Keeping it in the family, Halpern is a producer on the new film, The Unicorn, about gay, outsider country and western singer from Queens, Peter Grudzien, directed by Tim Geraghty (her husband, also part of AFA) and Isabelle Dupuis. The film covers 2005-2007 and includes later home movies by Grudzien. It is a painful journey about a totally dysfunctional family, consisting of Grudzien, his ninety-nine-year-old father, and his twin sister, all now dead. To say their unkempt insanity runs rampant is an understatement, yet the tenderness that dwells inside Peter and his sister is astounding. To my mind, though he experienced much abuse in his life, Grundzien is a well-founded paranoiac, more eccentric than crazy, who, since childhood, never abandoned his art.
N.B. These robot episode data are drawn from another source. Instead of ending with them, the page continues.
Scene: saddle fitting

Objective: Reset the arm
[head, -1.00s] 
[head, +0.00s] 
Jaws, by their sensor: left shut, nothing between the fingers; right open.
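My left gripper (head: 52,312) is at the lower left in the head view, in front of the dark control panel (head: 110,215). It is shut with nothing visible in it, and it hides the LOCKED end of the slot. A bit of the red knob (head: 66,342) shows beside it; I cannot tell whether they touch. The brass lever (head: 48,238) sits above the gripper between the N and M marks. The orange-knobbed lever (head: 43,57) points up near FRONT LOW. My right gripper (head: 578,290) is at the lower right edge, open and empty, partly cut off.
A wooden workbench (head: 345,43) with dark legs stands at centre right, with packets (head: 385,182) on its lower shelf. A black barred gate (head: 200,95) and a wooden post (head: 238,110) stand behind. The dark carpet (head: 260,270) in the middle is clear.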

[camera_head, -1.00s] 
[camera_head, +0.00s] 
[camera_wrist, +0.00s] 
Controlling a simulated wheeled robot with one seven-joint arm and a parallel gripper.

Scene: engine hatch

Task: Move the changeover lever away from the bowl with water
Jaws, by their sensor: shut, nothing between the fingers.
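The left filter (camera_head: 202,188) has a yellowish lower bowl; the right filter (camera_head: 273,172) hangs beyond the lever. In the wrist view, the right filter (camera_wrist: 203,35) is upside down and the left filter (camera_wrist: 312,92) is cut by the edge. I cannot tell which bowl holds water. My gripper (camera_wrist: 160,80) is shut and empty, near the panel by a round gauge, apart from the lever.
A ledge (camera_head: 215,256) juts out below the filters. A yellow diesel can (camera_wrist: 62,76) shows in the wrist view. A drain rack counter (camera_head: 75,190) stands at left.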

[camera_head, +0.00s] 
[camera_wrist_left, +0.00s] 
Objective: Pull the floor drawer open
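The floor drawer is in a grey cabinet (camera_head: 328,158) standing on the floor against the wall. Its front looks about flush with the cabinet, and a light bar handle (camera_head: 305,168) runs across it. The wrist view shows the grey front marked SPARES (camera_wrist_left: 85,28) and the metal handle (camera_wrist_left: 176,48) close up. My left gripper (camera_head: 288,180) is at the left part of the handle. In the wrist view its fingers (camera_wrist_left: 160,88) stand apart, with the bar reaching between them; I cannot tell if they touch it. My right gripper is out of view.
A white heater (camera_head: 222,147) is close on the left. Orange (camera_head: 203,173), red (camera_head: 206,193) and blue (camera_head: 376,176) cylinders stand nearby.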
To render the emotional depth of this film and to share my insights is a column unto itself. I strongly suggest you experience it and pick up his classic self-produced LP, Unicorn.
Towards the film's conclusion the cameraperson asks, "Do you feel like you get looks walking around dressed as you are?"
Peter: "Yeah, they call out from cars and laugh and everything."
Cameraperson: "How does that make you feel?"
Peter: "Look where it's coming from." Indeed, Peter. Who are the crazies for real?
I dedicate this to mentor, poet, filmmaker and founder of AFA, Jonas Mekas.